• **Supplied material**:
──────────

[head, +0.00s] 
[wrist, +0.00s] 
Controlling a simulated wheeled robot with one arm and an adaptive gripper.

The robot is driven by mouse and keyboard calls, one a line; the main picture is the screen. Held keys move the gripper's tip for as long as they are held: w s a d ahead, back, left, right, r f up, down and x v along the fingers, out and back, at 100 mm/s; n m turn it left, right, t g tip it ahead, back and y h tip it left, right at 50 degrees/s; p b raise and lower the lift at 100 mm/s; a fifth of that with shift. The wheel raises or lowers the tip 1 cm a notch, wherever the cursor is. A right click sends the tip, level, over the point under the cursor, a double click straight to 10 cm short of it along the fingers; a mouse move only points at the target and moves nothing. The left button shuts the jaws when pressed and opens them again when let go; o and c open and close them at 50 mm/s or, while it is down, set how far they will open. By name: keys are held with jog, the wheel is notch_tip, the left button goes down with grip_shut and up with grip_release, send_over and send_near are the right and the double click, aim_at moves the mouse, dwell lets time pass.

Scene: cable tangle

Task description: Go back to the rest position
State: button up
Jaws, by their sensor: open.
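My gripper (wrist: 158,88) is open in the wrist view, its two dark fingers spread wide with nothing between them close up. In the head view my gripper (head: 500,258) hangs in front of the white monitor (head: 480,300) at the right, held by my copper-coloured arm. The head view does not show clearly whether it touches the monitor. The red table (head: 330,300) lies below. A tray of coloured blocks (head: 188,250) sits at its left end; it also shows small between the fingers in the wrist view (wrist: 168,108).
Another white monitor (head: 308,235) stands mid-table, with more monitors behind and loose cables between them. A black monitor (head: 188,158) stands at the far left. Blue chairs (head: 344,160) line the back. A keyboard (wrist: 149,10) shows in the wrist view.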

──────────

Retype only the lines running from the top of the listing to the line that holds "Controlling a simulated", both ends included.

[head, +0.00s] 
[wrist, +0.00s] 
Controlling a simulated wheeled robot with one arm and an adaptive gripper.

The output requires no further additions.